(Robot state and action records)
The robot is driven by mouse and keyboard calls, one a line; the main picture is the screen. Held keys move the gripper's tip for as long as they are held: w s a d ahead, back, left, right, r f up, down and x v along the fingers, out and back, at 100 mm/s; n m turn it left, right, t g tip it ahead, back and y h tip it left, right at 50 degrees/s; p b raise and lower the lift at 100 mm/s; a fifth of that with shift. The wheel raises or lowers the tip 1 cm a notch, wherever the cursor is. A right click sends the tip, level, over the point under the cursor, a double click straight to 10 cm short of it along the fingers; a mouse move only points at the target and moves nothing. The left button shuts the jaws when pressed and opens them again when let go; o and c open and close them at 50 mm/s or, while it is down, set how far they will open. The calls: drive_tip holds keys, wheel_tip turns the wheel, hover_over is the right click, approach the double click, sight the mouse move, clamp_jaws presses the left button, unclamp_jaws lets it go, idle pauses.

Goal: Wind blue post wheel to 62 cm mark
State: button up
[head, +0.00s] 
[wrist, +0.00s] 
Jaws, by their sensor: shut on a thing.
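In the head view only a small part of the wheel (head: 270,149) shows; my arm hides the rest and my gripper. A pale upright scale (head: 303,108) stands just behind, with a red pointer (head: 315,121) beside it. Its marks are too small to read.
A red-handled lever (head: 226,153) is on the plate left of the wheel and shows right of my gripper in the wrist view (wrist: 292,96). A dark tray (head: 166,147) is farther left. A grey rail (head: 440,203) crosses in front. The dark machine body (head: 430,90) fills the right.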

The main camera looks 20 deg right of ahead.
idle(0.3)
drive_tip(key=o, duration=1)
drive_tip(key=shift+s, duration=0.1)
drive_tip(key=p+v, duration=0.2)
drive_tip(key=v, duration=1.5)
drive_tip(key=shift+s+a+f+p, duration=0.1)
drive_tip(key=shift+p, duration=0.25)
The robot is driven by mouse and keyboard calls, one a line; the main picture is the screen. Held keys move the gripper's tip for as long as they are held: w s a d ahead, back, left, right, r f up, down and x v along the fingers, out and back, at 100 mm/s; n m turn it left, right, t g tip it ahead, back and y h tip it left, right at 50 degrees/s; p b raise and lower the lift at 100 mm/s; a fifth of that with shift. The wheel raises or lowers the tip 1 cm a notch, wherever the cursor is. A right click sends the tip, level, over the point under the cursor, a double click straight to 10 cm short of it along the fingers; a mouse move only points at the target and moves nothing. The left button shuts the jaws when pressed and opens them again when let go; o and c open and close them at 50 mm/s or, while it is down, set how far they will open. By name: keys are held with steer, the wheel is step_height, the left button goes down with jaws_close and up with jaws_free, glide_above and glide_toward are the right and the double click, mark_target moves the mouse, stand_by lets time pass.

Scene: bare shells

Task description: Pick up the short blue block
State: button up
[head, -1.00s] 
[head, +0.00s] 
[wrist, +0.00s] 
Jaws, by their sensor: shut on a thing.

■ STATED PROBLEM: Out of the material above, select every line that holds the string "blue".

■ WRITTEN RESPONSE:
Goal: Wind blue post wheel to 62 cm mark
Task description: Pick up the short blue block

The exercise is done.